What you will do
In the entries below, find the line with "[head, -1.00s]" and the line with "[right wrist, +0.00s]", then retype both and everything between them exactly. Do not copy the pictures.

** BEGIN **

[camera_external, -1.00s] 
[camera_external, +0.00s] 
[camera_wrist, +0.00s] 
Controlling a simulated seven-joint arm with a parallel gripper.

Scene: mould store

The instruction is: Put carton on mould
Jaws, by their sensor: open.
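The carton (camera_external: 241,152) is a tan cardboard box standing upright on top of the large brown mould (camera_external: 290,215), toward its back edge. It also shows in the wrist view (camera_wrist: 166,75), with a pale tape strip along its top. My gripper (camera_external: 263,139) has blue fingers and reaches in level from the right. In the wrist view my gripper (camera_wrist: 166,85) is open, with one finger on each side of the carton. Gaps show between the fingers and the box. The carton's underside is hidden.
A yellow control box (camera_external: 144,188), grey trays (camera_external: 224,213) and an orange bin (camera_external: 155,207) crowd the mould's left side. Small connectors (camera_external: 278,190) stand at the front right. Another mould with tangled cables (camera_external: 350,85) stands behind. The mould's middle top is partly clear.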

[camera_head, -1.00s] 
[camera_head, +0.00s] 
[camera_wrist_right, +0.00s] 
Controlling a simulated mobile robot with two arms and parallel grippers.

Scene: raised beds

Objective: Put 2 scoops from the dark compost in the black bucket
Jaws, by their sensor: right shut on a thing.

** END **
** BEGIN **

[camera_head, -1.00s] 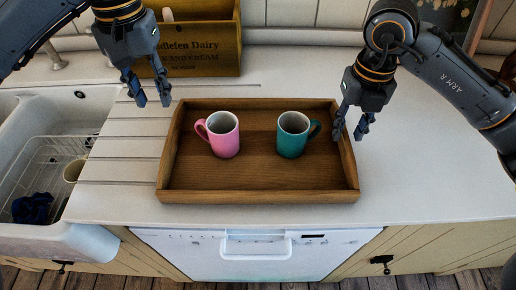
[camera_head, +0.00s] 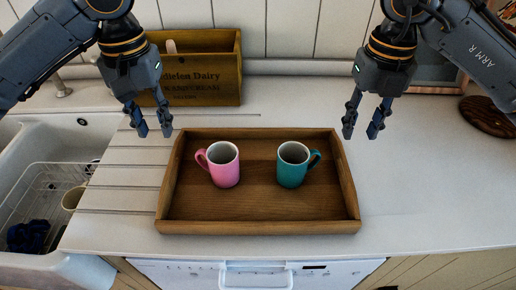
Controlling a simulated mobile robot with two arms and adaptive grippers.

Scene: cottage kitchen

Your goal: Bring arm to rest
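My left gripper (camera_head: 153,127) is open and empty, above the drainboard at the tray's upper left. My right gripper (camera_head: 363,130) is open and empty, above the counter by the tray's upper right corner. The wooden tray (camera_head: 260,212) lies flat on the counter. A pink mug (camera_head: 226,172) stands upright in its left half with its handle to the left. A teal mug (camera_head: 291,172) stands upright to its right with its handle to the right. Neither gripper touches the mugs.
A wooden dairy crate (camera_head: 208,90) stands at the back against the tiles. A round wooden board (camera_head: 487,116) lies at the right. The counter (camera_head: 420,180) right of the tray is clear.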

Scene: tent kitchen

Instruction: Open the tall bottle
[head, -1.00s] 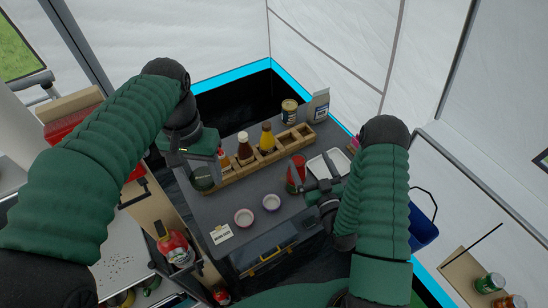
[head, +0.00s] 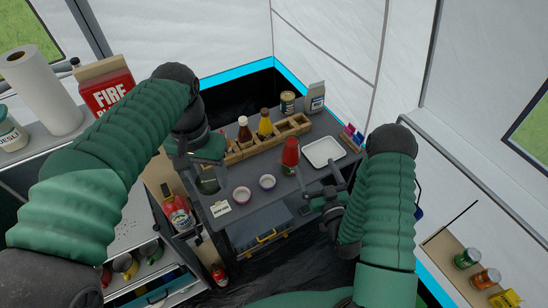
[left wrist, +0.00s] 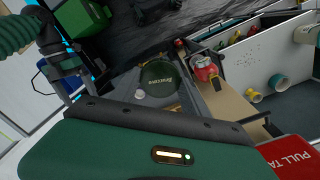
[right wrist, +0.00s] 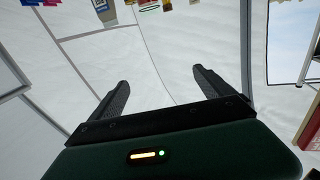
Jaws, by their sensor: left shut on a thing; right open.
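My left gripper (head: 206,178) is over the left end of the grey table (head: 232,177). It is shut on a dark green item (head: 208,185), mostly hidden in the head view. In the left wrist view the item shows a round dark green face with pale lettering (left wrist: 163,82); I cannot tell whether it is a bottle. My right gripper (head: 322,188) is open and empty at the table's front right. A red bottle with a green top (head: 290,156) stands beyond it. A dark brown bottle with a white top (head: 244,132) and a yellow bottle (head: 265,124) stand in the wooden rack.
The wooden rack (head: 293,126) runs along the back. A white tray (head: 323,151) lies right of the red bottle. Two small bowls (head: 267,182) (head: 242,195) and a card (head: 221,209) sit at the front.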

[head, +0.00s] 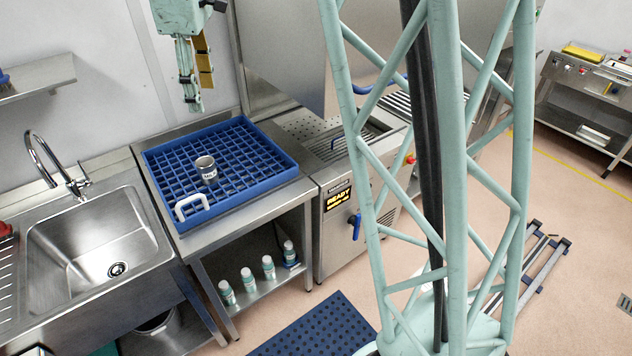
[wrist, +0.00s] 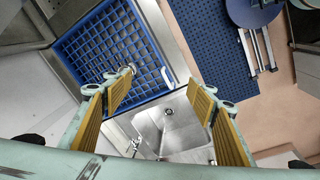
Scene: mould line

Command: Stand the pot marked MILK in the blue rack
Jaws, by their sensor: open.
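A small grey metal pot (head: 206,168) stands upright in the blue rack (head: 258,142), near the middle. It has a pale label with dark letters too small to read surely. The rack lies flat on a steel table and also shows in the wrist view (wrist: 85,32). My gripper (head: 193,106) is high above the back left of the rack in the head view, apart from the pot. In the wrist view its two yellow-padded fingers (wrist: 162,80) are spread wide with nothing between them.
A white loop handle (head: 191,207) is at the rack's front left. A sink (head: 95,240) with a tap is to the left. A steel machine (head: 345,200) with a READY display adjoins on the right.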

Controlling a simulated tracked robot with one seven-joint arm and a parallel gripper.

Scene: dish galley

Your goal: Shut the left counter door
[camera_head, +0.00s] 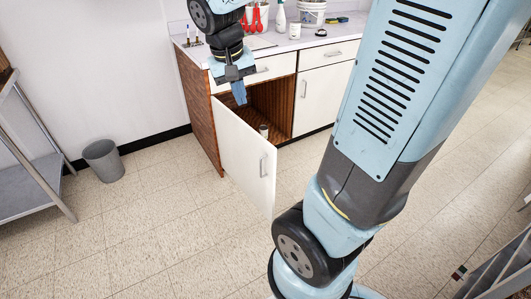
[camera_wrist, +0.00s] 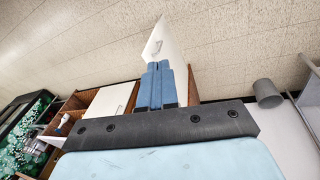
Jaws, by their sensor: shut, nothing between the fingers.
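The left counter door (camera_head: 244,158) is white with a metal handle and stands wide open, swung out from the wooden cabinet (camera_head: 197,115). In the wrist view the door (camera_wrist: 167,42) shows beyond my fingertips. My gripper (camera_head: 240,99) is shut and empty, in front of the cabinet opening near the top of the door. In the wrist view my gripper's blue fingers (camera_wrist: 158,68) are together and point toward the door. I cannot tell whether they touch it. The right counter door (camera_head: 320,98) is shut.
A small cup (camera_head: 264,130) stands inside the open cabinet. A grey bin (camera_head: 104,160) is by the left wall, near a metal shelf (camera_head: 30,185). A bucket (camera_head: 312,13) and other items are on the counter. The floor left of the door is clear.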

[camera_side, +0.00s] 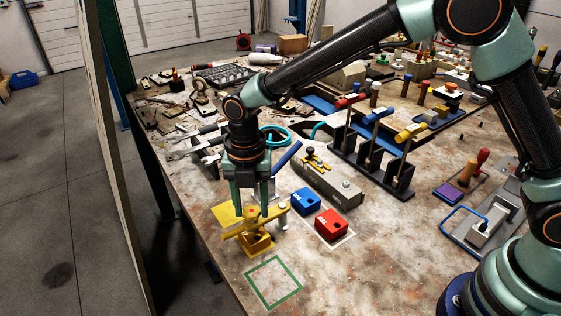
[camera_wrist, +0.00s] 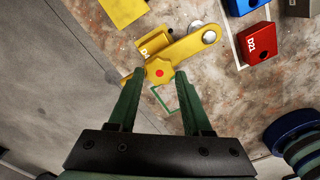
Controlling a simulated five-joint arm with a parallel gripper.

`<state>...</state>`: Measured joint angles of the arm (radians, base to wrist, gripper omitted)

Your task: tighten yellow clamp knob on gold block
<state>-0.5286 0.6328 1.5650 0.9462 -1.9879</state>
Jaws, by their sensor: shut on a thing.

** END **

Result of the task
[head, -1.00s] 
[head, +0.00s] 
[left wrist, +0.00s] 
[right wrist, +0.00s] 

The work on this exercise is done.